The officials released preliminary data showing Japan's GDP fell zero-point-4 percent in the 3 months to September in real terms from the previous quarter. That translates to an annual downturn of 1-point-6 percent. The latest GDP data follow a 7.3 percent plunge on an annualized basis in the April-to-June period.
Personal spending grew just 0.4 percent. The impact of the consumption tax hike in April faded. But higher prices and cooler weather in summer made people reluctant to spend money.
But the hike in the sales tax dampened demand for big ticket items. And housing investment plunged 6.7 percent. Corporate capital investment shrank 0.2 percent.
Government officials have been trying to boost consumer spending.
But the latest data show sluggish personal consumption is having a dampening effect on the economy. NHK WORLD's Daisuke Azuma reports on why people in Japan are reluctant to spend money... and what retailers are doing to attract customers.
Many Japanese automakers racked up record profits in their midterm earnings reports. But dealers say sales are sluggish.
"Many customers are reluctant to make the decision to buy a new car."
Koji Kimura / Car dealer
Stock prices have been rising and the yen has been falling in value. Many big Japanese companies have seen their profits spike.
Wages have risen by an average of more than 2 percent this year. That's the highest rate in 10 years. But if inflation is factored in, real wages have been falling for the past year.
Officials at this department store say this trend is affecting purchases of seasonal gifts. The focus of their summer sales campaign was on items priced around 5-thousand Yen, or 50 dollars. But many customers this year chose less expensive items.
"I don't have much disposable income. So I need to be careful when I'm buying year-end gifts."
"The price range people were going for was less than we expected. So we decided to change our strategy."
Koji Asakawa / Daimaru Matsuzakaya
The store has cut prices by about 20 percent on a range of popular, year-end gift items..
They are pushing products in the 40-dollar price range.
The gift packages look the same, but store managers are keeping prices down by cutting back on what's inside.
Yet, store officials say sales of goods in higher price ranges such as 100 dollars or more are also increasing. They say consumers have become polarized into two camps.
"I care more about the content of the gifts rather than the price."
"Some prioritize quality over quantity. Others just want to save money. We want to cater to both groups by focusing on certain price ranges."
Koji Asakawa / Daimaru Matsuzakaya Department Stores
Some economists say if the polarization spreads, it's unlikely that we'll see a strong recovery in consumer spending.

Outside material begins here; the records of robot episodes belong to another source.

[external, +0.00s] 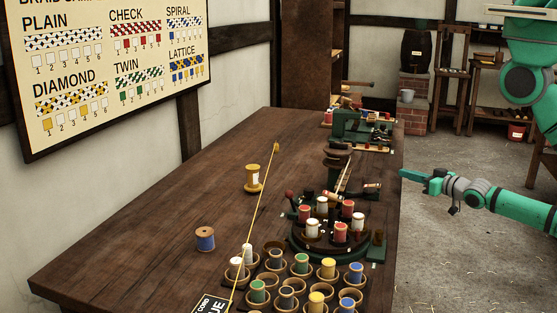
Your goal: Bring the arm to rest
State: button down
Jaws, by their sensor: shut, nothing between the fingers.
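My gripper (415,176) is at the right of the external view, on the end of my green arm (523,206). It points left toward the long wooden table (150,225), near the table's right edge. It is shut, and nothing is held in it. The arm reaches in from the right side of the picture, with the forearm roughly level. The braiding stand (330,240) with red and white bobbins is to the left of and below the gripper in the picture. A gap shows between the gripper and the bobbins.
Several cups with bobbins (301,264) fill the near end of the table. A yellow cord (263,190) runs across. A green machine (350,126) is farther back.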

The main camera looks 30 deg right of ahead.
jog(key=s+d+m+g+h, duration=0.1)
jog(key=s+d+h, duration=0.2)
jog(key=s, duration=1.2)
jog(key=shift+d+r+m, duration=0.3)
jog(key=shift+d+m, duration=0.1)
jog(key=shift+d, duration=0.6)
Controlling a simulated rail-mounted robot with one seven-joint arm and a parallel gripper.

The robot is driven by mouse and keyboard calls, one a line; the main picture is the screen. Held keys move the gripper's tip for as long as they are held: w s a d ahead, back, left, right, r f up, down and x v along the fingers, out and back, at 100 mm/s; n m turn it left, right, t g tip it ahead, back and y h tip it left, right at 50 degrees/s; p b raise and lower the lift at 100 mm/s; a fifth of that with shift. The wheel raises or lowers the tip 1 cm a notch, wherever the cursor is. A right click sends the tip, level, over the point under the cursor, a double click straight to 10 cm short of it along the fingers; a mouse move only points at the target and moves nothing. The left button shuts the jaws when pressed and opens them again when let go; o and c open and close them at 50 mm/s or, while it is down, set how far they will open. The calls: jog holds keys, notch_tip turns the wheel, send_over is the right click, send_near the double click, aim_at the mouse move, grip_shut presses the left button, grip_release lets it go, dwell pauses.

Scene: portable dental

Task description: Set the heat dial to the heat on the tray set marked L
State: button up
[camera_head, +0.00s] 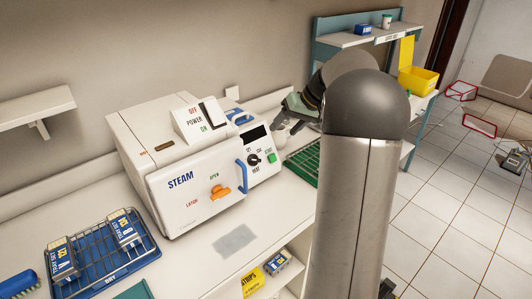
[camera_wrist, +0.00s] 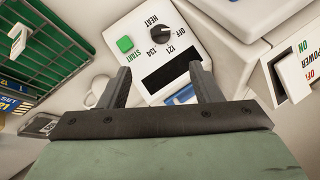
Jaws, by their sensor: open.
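The heat dial (camera_head: 253,159) is a small black knob on the front panel of the white STEAM machine (camera_head: 190,165). In the wrist view the dial (camera_wrist: 168,38) appears upside down, with OFF, 121 and 134 around it and HEAT beside it. I cannot surely tell where its pointer stands. My gripper (camera_wrist: 165,78) is open and empty, with the dial beyond its fingertips; in the head view it is beside the machine's right end. Labelled sets (camera_head: 62,260) stand in a blue tray (camera_head: 118,272). I cannot make out which set is marked L.
A green START button (camera_wrist: 125,44) and a dark display (camera_wrist: 172,78) are near the dial. A blue handle (camera_head: 241,175), orange latch (camera_head: 220,191) and POWER switch (camera_head: 209,113) are on the machine. A green rack (camera_head: 303,163) stands to its right. Another set (camera_head: 277,262) is below the counter.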

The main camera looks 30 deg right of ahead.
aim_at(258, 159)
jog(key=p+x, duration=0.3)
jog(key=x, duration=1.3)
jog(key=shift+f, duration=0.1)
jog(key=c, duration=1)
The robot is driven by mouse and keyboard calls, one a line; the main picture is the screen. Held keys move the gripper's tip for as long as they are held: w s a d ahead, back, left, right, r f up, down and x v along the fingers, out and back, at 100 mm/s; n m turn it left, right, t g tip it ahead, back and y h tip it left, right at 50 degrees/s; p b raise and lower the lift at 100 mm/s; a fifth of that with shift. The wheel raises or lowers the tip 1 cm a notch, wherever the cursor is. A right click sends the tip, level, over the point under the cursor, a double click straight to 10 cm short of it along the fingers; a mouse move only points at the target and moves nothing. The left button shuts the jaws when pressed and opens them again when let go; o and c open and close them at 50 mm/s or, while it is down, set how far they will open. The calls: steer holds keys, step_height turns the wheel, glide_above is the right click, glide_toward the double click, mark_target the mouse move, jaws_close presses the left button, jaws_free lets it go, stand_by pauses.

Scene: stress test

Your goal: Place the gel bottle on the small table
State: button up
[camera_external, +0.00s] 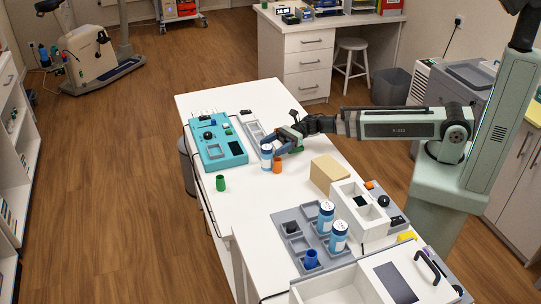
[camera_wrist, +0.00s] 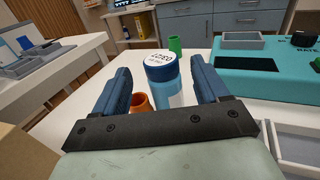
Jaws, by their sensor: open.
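A white bottle with a blue cap and blue band (camera_external: 266,157) stands upright on the white table (camera_external: 215,103); it looks like the gel bottle, though two similar bottles stand elsewhere. My gripper (camera_external: 280,143) is open beside it. In the wrist view the same bottle (camera_wrist: 163,72) shows between the two blue fingers of my gripper (camera_wrist: 160,85), with gaps on both sides; I cannot tell how far it reaches between them. An orange cup (camera_external: 277,165) stands close beside the bottle. I cannot tell for sure which surface is the small table.
A green cup (camera_external: 220,183) and a teal panel (camera_external: 217,143) are on the table. Nearer the camera are a tan block (camera_external: 328,172), a white divided box (camera_external: 350,207), and a grey tray (camera_external: 284,217) with two similar bottles (camera_external: 326,216) (camera_external: 338,237) and a blue cup (camera_external: 311,259).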

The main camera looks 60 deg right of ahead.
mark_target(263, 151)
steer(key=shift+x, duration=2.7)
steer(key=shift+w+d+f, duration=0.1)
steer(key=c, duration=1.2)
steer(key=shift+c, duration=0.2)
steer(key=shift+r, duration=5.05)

"Expanding wealth from the stock market is important. But if we don't stimulate consumption of daily necessities, the pace of recovery in spending will continue to be weak."
Yusuke Shimoda / Economist, Japan Research Institute
The GDP result for this quarter has highlighted a problem that won't go away. Efforts to revive consumer spending have so far had little impact So, government officials need a new plan of action.